• CHALLENGE: Search the records for "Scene" and copy each line that holds it.
--- Start of DATA RECORDS ---
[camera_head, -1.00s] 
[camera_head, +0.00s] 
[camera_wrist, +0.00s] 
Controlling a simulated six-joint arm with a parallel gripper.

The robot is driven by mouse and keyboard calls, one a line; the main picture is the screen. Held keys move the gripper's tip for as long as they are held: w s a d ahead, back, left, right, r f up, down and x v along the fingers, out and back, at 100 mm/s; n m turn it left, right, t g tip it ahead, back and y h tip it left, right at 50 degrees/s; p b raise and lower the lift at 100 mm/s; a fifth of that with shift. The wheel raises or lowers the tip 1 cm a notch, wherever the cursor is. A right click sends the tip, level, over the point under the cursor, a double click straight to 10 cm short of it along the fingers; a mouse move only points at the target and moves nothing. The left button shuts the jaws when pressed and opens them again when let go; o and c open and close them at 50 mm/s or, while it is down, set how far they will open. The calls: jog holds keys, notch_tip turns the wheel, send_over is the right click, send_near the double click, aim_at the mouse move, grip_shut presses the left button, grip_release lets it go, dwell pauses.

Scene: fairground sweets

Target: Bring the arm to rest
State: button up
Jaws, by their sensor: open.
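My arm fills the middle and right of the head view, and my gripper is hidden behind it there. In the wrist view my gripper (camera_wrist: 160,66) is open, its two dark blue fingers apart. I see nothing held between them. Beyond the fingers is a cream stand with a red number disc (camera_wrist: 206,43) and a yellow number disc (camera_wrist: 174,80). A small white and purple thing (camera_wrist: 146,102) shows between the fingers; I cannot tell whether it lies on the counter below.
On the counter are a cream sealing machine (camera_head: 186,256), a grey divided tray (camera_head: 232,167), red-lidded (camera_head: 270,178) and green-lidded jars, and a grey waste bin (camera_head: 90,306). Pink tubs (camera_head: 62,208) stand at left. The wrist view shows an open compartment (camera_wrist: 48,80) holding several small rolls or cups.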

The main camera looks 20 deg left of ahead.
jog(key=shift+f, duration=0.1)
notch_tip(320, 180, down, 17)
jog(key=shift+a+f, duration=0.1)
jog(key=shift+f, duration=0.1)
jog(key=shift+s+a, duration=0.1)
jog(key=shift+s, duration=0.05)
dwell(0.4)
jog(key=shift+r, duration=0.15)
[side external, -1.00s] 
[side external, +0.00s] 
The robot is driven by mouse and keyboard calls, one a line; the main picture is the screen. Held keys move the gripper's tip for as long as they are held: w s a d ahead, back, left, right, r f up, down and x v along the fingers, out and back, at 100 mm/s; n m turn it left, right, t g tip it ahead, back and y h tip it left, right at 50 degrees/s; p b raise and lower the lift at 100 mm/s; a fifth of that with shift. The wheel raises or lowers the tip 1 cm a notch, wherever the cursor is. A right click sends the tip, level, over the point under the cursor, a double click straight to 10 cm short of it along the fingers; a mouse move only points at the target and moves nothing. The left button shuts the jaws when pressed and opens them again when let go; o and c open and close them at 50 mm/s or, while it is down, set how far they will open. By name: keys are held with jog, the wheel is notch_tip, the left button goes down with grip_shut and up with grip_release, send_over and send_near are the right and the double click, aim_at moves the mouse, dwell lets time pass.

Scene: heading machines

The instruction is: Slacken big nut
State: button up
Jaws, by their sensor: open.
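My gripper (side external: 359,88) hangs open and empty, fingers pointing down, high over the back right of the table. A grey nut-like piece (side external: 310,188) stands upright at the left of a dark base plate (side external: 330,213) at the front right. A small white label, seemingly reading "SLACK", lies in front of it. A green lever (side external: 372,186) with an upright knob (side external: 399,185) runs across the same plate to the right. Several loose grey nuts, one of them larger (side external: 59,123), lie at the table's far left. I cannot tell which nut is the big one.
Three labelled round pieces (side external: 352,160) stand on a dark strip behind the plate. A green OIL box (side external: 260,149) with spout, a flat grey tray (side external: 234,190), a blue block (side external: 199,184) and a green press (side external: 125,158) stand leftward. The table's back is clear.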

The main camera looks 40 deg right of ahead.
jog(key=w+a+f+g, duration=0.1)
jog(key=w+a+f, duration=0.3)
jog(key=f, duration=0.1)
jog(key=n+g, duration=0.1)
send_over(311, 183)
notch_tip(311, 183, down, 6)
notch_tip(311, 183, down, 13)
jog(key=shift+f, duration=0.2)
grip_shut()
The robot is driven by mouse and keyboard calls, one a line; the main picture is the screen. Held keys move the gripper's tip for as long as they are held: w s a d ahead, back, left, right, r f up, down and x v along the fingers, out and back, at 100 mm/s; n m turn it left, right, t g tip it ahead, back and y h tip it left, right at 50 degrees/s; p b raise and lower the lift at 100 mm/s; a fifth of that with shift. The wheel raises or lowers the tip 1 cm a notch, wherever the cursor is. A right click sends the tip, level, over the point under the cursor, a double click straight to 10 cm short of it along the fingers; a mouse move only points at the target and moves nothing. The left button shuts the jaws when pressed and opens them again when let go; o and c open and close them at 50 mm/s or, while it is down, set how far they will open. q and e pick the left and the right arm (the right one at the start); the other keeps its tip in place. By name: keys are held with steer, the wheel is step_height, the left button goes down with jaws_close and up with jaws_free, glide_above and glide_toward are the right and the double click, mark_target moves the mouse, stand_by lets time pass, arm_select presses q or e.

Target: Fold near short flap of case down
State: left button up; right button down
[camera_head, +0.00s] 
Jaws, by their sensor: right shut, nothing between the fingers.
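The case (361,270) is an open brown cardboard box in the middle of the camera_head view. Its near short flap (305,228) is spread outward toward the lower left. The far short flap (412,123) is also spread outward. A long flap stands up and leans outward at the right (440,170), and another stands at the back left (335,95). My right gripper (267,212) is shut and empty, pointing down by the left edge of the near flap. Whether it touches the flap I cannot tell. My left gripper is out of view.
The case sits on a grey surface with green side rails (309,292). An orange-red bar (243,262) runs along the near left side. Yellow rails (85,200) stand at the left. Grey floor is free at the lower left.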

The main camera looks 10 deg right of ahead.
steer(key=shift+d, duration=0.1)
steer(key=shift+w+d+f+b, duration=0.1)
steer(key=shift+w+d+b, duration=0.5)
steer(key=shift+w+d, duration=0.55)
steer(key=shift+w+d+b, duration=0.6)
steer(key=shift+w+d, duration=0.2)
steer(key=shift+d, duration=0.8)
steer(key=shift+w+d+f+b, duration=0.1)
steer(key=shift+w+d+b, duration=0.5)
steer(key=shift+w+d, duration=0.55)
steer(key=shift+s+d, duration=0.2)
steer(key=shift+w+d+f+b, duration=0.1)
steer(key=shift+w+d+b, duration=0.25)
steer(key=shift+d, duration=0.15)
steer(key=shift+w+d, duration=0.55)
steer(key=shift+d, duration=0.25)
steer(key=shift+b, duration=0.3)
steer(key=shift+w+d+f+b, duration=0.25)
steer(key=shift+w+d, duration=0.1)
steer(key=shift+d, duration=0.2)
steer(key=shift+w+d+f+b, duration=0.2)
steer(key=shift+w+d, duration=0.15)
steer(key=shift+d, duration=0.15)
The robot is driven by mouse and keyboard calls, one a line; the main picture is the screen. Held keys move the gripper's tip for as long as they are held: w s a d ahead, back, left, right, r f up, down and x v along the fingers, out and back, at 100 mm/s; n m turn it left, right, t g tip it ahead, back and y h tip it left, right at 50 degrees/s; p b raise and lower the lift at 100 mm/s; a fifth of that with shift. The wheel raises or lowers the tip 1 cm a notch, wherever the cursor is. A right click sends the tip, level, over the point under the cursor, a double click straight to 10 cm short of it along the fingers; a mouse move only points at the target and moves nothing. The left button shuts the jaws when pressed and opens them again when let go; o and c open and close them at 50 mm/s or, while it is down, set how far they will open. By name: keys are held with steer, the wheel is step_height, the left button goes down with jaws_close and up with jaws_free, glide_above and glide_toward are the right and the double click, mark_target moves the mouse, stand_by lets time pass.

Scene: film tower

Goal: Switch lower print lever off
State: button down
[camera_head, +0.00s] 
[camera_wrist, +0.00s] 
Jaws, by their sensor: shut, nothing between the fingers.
--- End of DATA RECORDS ---
• SOLUTION:
Scene: fairground sweets
Scene: heading machines
Scene: film tower

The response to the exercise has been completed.